[Manipulation episode records]
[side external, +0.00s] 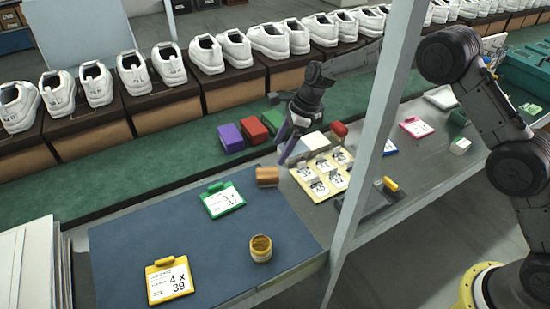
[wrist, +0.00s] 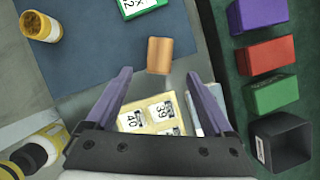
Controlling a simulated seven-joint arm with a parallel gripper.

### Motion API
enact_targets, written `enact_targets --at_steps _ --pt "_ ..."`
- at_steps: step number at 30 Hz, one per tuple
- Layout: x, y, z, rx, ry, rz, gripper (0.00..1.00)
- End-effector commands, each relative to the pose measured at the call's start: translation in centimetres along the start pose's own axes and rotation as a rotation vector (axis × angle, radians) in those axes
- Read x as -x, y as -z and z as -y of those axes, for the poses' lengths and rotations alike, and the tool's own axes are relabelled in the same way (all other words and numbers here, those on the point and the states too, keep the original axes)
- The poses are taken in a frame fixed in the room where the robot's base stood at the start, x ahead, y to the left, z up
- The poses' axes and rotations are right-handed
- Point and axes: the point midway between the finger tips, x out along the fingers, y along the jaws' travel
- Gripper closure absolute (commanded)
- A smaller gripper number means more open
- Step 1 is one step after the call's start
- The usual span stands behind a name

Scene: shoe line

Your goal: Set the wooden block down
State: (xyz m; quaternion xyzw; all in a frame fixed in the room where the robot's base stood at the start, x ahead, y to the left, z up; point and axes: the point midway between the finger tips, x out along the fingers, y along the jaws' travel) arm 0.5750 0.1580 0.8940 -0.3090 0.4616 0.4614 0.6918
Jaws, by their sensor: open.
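The wooden block (side external: 267,176) rests at the right edge of the blue mat (side external: 130,240), beside the yellow label board (side external: 301,178). In the wrist view the wooden block (wrist: 159,52) shows ahead of the fingers, near the mat's edge. My gripper (side external: 284,156) is open and empty, just above and beyond the block in the side view. In the wrist view the two purple fingers of my gripper (wrist: 159,76) are spread wide, with the block between and beyond their tips, apart from both.
Purple (side external: 230,138), red (side external: 254,130) and green blocks (wrist: 275,94) stand in a row near my gripper. A green clipboard (side external: 222,200), a yellow clipboard (side external: 170,281) and an open jar (side external: 261,250) are on the mat. A grey post (side external: 376,130) rises at the table's front.

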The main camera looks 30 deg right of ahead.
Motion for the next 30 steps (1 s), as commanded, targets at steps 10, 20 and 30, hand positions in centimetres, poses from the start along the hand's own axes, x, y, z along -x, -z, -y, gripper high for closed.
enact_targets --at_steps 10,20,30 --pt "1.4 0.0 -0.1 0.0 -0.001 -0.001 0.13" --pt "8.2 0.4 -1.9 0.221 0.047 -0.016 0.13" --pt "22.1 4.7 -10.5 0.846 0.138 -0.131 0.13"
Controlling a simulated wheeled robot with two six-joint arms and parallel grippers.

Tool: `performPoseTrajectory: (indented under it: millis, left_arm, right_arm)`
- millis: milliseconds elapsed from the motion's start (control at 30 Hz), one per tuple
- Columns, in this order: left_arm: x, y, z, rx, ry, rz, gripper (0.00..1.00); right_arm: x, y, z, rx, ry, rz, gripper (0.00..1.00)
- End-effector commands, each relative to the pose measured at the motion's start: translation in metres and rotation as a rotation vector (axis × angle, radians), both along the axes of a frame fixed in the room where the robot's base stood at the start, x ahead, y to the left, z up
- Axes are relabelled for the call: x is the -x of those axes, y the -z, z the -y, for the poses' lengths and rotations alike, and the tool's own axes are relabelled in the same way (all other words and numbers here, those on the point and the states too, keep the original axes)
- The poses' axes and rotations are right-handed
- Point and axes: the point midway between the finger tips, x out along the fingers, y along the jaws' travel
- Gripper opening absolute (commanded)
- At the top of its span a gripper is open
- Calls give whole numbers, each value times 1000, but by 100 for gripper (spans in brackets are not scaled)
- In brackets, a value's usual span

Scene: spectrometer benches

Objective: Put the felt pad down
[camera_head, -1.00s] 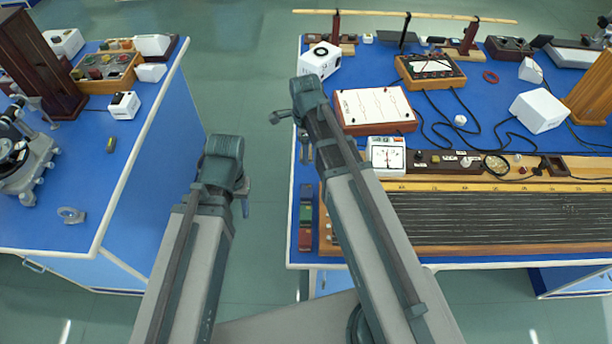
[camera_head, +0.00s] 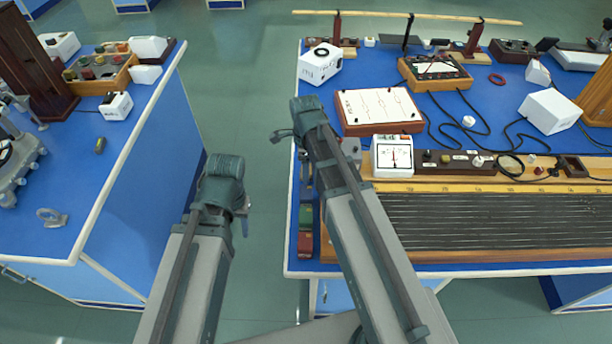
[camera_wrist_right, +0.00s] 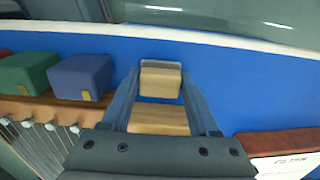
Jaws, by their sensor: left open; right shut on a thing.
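My right gripper (camera_wrist_right: 160,88) is shut on a small tan block-like thing (camera_wrist_right: 160,80), which I take to be the felt pad. It is between the fingertips, above the blue bench top; I cannot tell whether it touches the surface. A second tan surface (camera_wrist_right: 158,120) shows nearer the palm. In the head view the pad is hidden, and my right arm reaches over the right bench's near-left edge. My left gripper (camera_head: 242,212) is small and partly hidden behind its wrist, open, over the aisle between the benches.
Blue (camera_wrist_right: 82,77) and green (camera_wrist_right: 28,73) blocks stand beside the pad in the wrist view. A red block (camera_head: 305,243) stands near them, left of the stringed board (camera_head: 480,222). A white meter (camera_head: 393,157) and a red-brown box (camera_head: 380,108) are close to my right arm.

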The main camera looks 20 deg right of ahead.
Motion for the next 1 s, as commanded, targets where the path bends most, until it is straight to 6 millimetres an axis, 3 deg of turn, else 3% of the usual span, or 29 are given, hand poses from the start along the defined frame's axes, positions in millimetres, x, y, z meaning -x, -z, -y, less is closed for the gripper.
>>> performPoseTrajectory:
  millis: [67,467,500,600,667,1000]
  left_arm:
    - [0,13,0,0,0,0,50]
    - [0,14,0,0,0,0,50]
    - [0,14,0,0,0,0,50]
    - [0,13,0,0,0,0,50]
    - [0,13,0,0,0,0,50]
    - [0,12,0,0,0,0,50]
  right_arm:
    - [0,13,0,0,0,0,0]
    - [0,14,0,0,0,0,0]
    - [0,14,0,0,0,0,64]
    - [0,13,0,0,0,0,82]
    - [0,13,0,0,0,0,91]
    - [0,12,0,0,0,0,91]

**Task**
Return nothing but the lines running from the start of the data to the line with "- Layout: x, y, z, rx, ry, rz, gripper", please, both ends included and no pictures.

**Reply to the task**
[side external, +0.00s] 
[wrist, +0.00s] 
Controlling a simulated seven-joint arm with a parallel gripper.

### Motion API
enact_targets, written `enact_targets --at_steps _ --pt "_ ..."`
- at_steps: step number at 30 Hz, one per tuple
- Layout: x, y, z, rx, ry, rz, gripper (0.00..1.00)

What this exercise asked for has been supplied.